### Written problem
Count every line that has "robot" in it and give the total, nothing more.

### Data extract
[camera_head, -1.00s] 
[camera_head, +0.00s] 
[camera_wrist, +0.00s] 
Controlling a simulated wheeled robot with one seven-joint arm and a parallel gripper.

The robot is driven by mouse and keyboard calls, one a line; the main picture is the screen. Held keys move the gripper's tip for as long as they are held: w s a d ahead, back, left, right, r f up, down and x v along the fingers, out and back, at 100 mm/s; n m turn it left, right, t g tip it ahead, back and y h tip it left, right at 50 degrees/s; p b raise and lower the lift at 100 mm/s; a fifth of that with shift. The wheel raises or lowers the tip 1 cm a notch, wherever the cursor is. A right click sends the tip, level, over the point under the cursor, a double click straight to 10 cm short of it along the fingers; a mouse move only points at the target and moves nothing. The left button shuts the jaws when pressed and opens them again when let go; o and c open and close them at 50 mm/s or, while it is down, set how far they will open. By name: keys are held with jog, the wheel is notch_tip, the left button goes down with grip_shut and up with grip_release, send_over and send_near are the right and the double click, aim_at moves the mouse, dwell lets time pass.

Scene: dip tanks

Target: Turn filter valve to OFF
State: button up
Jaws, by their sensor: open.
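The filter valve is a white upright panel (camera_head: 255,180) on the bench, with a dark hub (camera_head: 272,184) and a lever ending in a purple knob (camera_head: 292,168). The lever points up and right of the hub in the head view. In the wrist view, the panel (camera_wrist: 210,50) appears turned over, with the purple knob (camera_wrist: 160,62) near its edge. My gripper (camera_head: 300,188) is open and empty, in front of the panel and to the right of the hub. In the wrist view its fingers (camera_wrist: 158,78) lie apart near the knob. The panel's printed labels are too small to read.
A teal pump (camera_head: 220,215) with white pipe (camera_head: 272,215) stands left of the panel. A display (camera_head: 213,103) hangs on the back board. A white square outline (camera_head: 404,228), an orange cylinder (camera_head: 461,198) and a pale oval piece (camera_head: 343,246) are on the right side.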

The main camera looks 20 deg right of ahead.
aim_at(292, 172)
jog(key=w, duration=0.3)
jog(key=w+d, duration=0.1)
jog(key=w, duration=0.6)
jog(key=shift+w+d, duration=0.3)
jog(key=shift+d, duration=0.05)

### Task result
2